Hybrid Input Board with DC Coupling

Throughout the evolution of the Digital Lynx system, Neuralynx developed three versions of Input Boards for electrophysiology data acquisition:

  • the DC Coupled Input Board;
  • the AC Coupled Input Board; and
  • the Hybrid Input Board.

All three boards provide the same high performance features:

  • 24-bit A/D converters
  • 1.3 µv rms low noise
  • +/- 132 mv AC input signal range
  • 32 differential input channels

However, the main difference between these three Input Boards is the response of the low frequency signals below 1 Hz.

The DC Coupled Input Board had flat frequency response from DC to 7 KHz, but would saturate/clip when electrode offset voltages exceed 132 millivolts.

The AC Coupled Input Board used the same amplifier and A/D circuitry with a single pole 0.1 Hz High Pass Filter to block electrode input offset voltages with zero response at DC.
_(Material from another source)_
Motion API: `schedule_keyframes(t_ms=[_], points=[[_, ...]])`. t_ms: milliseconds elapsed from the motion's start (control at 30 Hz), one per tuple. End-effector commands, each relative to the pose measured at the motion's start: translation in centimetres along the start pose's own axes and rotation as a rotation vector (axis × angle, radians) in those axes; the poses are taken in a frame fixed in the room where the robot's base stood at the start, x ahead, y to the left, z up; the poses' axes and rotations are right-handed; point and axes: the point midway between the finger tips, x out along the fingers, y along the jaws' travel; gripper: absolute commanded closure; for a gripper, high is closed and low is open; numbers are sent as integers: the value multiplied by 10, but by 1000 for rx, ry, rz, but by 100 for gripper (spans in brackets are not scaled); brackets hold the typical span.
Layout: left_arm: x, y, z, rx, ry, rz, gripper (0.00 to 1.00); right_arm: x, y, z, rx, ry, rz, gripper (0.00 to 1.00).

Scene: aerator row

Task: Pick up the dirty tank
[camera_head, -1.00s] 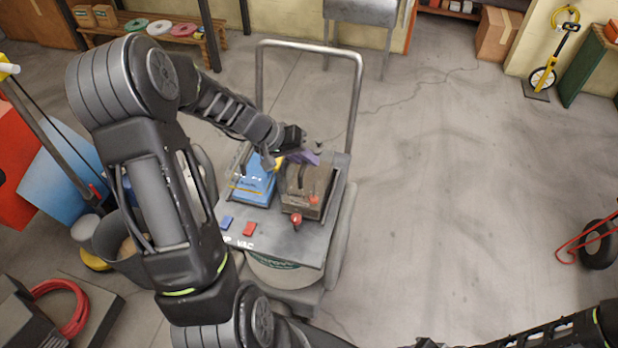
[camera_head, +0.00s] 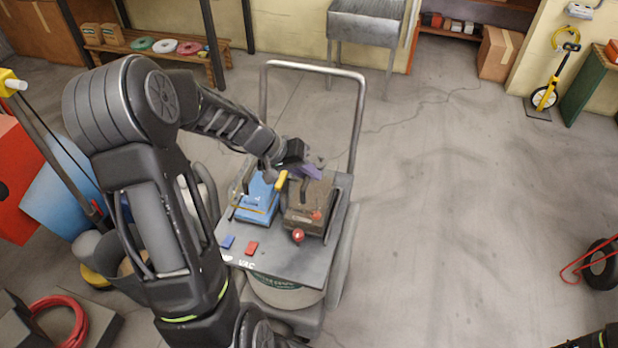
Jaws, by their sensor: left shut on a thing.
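The dirty tank (camera_head: 318,198), a brown grimy box, sits at the right of the cart's top deck. A blue tank (camera_head: 256,206) stands to its left, with a yellow part (camera_head: 281,180) near its upper right. My left gripper (camera_head: 300,173) reaches over from the upper left and is shut at the far top end of the dirty tank. Its jaws partly hide what they hold, and no lift off the deck is clear. My right gripper is out of view.
The grey cart (camera_head: 276,261) has a tall push handle (camera_head: 313,69) behind the tanks, close to my left forearm. Red and blue switches and a red knob (camera_head: 298,235) are at its front. The floor to the right is clear up to a measuring wheel (camera_head: 546,97).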

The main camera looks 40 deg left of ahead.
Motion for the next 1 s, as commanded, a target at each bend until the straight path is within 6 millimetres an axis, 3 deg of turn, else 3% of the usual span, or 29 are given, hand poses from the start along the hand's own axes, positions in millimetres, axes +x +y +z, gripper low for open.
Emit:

The Hybrid Input Board provides a lower noise “hybrid” design of the AC and DC input models using a very unique circuit design that featured:

  • DC coupled inputs – to eliminate the large matched capacitors and lower noise – while offering accurate DC response with an expanded input range of +/-1V DC;
  • AC input signal range of +/- 132 mV AC; and
  • high resolution of both the DC and AC Input Boards.

The only trade-off of the Hybrid Input Board design is lower resolution at DC, which is normally not needed for neural recording.
The Hybrid Input Board offers the same 0.1 Hz HP filter of the AC Input Board with an attenuation limit of 90% at DC, thus giving the AC and DC responses described above.
The frequency response of the Hybrid Input Board is shown below. Notice the same flat response at 1Hz, the 0.1 Hz “knee” of -6 dB, and -18 dB response (~90% reduction) at DC.

Log Frequency versus Decibels Response
Log Frequency versus Decibels Response

The benefits of this unique Hybrid Input Board are:

  • better noise performance in the low frequencies;
  • DC accurate measurements; and
  • no saturation or “amplifier lockup” immediately following stimulation delivery.